ボーナスを廃止して月給に均等配分した方が得?社会保険料と手取りへの影響を徹底解説

社会保険

近年、「ボーナス廃止」というワードが注目を集めています。一部企業ではボーナスを取りやめ、年間報酬を月給に均等配分する動きが出ていますが、これは従業員にとって本当に得になるのでしょうか?特に、社会保険料や手取りの面から考えると、見過ごせない要素があります。今回は、ボーナスの扱いと社会保険料の関係、そしてボーナスを廃止して月給に組み込んだ場合のメリット・デメリットを整理して解説します。

社会保険料の計算におけるボーナスの扱い

社会保険料(健康保険・厚生年金など)は、原則として「標準報酬月額」と「標準賞与額」に基づいて計算されます。前者は毎月の給与(基本給+手当等)を基に4〜6月の平均で決定され、後者は年3回まで支給されるボーナスが対象です。

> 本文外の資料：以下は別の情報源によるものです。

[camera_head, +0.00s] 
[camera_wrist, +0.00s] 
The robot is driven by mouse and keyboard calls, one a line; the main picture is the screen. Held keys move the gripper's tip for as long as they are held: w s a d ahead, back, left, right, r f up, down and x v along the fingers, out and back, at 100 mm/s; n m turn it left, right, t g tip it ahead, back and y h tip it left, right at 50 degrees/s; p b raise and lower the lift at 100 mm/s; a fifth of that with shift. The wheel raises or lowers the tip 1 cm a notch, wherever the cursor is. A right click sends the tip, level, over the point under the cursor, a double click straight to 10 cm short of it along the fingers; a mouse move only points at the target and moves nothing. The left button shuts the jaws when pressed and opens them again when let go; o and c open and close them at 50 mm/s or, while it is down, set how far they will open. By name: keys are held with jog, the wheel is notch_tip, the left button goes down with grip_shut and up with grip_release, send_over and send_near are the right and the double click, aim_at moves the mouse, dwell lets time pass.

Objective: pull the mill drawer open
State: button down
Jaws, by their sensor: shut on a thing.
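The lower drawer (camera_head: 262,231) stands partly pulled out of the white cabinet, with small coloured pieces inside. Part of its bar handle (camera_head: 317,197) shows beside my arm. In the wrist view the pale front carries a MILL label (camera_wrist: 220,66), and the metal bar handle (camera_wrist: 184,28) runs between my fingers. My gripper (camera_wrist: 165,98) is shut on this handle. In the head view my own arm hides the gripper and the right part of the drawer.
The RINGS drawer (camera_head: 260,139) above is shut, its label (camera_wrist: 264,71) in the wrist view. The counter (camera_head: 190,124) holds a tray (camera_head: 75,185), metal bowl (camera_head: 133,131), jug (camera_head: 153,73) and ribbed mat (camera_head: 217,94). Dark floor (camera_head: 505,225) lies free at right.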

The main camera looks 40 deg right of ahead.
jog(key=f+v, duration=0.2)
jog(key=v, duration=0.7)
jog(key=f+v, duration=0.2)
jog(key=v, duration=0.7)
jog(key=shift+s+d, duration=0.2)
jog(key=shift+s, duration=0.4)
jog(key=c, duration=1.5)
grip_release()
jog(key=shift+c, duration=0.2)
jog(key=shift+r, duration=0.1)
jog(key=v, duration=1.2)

つまり、ボーナスは「別枠」で保険料が課され、月給とは別に社会保険料が天引きされる仕組みになっているのです。

ボーナスを月給に均等配分した場合の社会保険料への影響

ボーナスがなくなり、年収が12ヶ月に分散されると、4〜6月の給与が増加します。結果として、標準報酬月額が上がる可能性が高まり、1年間にかかる社会保険料総額が増える恐れがあります。

たとえば、ボーナスが年60万円だった場合、それを月額に均等に割ると5万円の増額。これが4〜6月に適用されると、その分標準報酬等級が1〜2等級上がることもあり、毎月の保険料が数千円単位で上がるケースもあります。

ボーナスにかかる保険料と税金の実際

一方、ボーナスにかかる社会保険料は、1回あたり150万円までが上限です(健康保険・厚生年金共に)。また、住民税は翌年の課税に含まれますが、ボーナス支給月に手取りが減るだけで、年間の支払い額は大きく変わりません。

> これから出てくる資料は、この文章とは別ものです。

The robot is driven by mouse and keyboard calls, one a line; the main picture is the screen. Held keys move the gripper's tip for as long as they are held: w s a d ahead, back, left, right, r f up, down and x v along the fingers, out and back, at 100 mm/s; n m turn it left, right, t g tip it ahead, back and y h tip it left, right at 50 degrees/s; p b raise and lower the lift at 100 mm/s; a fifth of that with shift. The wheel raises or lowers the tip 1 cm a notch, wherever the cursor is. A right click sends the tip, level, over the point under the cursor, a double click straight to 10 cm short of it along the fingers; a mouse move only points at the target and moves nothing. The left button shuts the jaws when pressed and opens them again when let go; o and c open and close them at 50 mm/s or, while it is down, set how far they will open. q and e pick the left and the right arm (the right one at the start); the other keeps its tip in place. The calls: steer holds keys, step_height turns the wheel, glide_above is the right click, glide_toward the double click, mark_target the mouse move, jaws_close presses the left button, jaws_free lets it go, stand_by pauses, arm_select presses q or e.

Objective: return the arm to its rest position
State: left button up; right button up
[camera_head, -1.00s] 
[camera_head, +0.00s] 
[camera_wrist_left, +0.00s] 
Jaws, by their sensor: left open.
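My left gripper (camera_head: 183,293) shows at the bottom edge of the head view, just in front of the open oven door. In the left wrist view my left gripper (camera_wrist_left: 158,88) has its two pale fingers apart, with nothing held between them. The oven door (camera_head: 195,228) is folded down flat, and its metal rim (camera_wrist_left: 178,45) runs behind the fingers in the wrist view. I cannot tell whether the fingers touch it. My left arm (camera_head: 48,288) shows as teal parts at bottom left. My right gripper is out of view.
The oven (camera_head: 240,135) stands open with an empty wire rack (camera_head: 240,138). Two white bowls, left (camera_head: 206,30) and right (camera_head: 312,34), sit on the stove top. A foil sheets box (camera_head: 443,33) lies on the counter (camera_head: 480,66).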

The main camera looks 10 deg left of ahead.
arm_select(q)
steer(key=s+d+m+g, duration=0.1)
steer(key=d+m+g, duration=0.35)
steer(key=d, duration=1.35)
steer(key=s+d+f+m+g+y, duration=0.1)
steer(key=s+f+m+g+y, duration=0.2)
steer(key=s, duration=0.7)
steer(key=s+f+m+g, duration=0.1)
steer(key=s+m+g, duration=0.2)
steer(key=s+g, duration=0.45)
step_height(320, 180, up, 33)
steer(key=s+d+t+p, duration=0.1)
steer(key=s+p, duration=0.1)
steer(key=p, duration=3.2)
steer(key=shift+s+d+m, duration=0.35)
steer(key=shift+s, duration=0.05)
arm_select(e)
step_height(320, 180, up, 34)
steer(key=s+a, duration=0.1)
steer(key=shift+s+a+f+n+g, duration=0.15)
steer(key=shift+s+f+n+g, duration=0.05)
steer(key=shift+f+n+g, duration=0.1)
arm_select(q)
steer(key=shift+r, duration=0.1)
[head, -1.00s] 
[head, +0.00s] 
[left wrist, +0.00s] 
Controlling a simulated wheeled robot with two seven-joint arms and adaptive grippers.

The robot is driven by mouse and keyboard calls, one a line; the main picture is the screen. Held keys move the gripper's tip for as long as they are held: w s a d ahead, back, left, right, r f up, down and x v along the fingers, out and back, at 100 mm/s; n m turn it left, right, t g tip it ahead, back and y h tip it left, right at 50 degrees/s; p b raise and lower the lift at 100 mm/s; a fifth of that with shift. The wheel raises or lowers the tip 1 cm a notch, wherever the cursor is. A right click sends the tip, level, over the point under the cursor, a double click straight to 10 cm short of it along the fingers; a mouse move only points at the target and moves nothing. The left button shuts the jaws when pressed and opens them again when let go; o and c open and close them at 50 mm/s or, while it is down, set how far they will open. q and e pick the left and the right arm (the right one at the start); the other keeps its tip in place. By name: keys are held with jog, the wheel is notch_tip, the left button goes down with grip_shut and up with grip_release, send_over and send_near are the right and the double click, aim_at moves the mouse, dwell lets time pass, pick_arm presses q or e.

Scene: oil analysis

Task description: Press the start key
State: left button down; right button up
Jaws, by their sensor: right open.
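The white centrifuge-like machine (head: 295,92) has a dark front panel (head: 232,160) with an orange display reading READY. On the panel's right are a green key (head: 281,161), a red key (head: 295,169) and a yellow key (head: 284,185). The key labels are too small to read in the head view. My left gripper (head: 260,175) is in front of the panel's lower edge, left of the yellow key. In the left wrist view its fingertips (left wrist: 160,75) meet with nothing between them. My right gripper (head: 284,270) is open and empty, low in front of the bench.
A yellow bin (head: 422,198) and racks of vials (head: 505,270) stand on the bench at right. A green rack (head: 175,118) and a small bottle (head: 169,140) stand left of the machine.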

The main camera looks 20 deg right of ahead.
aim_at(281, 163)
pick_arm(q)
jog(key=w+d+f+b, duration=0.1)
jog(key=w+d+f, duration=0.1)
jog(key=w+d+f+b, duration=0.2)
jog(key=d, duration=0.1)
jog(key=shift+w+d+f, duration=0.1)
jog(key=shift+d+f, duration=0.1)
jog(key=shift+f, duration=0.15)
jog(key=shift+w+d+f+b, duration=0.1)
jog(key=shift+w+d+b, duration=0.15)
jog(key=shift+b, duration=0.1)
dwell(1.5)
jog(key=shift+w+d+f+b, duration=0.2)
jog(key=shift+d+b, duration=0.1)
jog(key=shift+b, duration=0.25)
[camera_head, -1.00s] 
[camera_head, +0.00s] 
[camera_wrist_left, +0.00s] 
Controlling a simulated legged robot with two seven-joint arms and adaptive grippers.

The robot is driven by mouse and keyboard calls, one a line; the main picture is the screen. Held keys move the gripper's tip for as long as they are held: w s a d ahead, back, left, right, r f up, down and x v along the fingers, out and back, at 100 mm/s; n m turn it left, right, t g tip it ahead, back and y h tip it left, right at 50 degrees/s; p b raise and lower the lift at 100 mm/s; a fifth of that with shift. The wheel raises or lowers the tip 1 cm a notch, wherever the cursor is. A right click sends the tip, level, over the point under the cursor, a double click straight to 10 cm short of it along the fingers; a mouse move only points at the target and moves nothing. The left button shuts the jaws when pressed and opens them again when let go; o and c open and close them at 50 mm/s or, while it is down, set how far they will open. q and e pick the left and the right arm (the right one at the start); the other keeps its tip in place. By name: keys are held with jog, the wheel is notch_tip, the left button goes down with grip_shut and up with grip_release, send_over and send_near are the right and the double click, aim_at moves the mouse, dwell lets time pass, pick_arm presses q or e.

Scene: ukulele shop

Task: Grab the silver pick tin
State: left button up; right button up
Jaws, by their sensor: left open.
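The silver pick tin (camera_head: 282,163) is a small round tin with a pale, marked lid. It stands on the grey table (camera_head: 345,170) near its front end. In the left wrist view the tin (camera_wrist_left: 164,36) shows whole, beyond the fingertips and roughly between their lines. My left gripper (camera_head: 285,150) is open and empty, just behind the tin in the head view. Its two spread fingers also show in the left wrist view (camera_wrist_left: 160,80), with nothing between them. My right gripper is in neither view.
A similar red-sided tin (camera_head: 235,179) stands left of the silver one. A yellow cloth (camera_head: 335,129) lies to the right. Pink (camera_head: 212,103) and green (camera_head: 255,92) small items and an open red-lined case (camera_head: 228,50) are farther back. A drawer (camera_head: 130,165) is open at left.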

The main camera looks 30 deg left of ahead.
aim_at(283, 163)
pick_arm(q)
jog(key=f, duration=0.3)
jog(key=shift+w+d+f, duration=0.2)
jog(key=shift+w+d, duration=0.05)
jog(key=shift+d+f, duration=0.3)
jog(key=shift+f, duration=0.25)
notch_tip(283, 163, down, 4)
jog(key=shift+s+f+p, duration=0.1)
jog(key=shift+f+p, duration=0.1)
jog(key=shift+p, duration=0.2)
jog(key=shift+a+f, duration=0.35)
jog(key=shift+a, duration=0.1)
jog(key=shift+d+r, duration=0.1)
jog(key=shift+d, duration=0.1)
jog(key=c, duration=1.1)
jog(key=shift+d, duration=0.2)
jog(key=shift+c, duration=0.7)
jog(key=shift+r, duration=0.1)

つまり、ボーナスを支給した方が、社会保険料がコントロールしやすく、特定の月にまとめて控除されるため、手取りを月ベースで安定させたい人には有利となることもあります。

会社側・従業員側、それぞれの視点で見る損得

会社側の視点:ボーナスを廃止し月給に均すことで、人件費を固定化でき、経営の安定性を確保しやすくなります。特に業績変動の大きい業種では有効です。

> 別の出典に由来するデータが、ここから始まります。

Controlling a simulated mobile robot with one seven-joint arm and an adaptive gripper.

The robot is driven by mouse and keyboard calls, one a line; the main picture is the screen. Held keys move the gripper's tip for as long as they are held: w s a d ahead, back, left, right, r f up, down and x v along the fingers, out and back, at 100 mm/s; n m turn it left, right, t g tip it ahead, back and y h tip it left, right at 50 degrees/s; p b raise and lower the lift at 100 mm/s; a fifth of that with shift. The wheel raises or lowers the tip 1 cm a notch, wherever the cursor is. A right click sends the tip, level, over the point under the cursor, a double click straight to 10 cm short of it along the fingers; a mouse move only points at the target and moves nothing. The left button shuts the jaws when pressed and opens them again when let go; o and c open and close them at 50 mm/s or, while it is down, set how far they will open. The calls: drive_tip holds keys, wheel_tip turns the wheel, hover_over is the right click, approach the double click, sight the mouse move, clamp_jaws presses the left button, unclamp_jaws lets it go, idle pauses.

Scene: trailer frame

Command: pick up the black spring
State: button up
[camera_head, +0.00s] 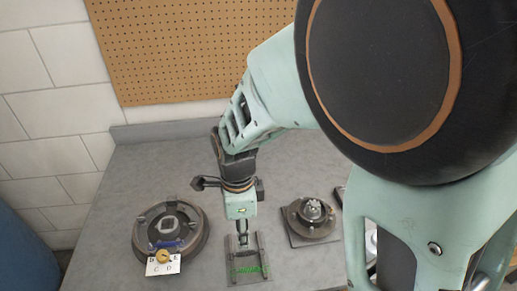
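My gripper (243,241) points down over a dark grey fixture (232,270) near the front middle of the grey bench. It is small in the picture, and I cannot make out whether its fingers are open or shut, or whether anything is between them. The fixture has two raised side rails and bright green marks in its middle. I cannot clearly make out a black spring. One may be hidden by my gripper or lie too small and dark in the fixture to tell.
A round dark dial unit (146,234) with a lettered white card (164,263) and brass knob stands left on the bench (95,262). A round mount with a metal gear (313,211) stands right. A pegboard (180,50) is behind. My arm hides the right side.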

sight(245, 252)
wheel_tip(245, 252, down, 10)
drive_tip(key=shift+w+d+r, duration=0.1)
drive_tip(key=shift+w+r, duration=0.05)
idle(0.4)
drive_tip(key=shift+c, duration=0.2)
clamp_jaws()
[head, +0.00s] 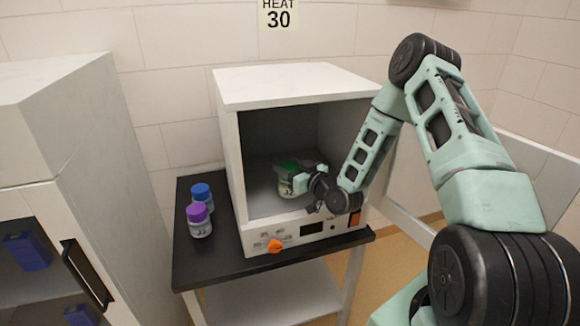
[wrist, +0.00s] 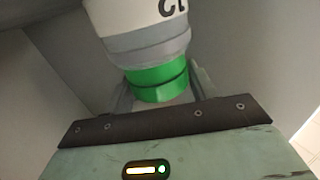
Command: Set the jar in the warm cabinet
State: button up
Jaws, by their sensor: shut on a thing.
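A jar (head: 286,188) with a green lid and a label that seems to read 12 is inside the opening of the white warm cabinet (head: 231,161). My gripper (head: 301,180) reaches into the cabinet and is shut on the jar. In the wrist view the jar (wrist: 145,35) has its green lid (wrist: 158,82) between the fingers, and its label appears upside down. The cabinet's front is open, with an orange knob (head: 275,246) and a dark display below the opening. I cannot tell whether the jar's base touches the cabinet floor.
A purple-lidded jar (head: 199,222) and a blue-lidded jar (head: 202,196) stand on the black tabletop (head: 190,262) left of the cabinet. A larger white cabinet (head: 70,180) with a dark handle stands at the left. A sign (head: 279,14) reads HEAT 30 above.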

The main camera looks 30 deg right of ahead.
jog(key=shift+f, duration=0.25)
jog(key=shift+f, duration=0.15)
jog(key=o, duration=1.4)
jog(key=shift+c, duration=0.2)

従業員側の視点:毎月の収入が増える安定性はあるものの、社会保険料が増加することで手取りが減る可能性があります。また、年金や健康保険の給付額が増える可能性もあるため、長期的に見れば必ずしも損とは言い切れません。

具体的な試算例で比較してみる

たとえば、年収600万円(うちボーナス120万円)のケースで試算すると、ボーナスを12分割した場合、月収が10万円増えるため、等級が2ランク上がり、月々の保険料が約5,000〜6,000円増えることもあります。一方、ボーナスにかかる保険料は、年2回のタイミングでしか引かれないため、年間トータルでは割高になる可能性も。

しかし、標準報酬月額を意識的に調整すれば、老齢厚生年金や傷病手当金の計算基礎額が上がるため、将来のリターンが期待できる側面もあります。

まとめ:損得はケースバイケース。ライフプランに合わせた選択を

ボーナスを廃止して月給に組み込むことで、社会保険料が増える可能性は高まります。しかし、それが必ずしも損とは限らず、将来的な社会保障の受給額増加につながることもあります。自分のライフステージや貯蓄計画、退職後の設計までを視野に入れて選択することが重要です。

制度の仕組みを理解し、必要であれば社労士や税理士に相談するのも一つの手でしょう。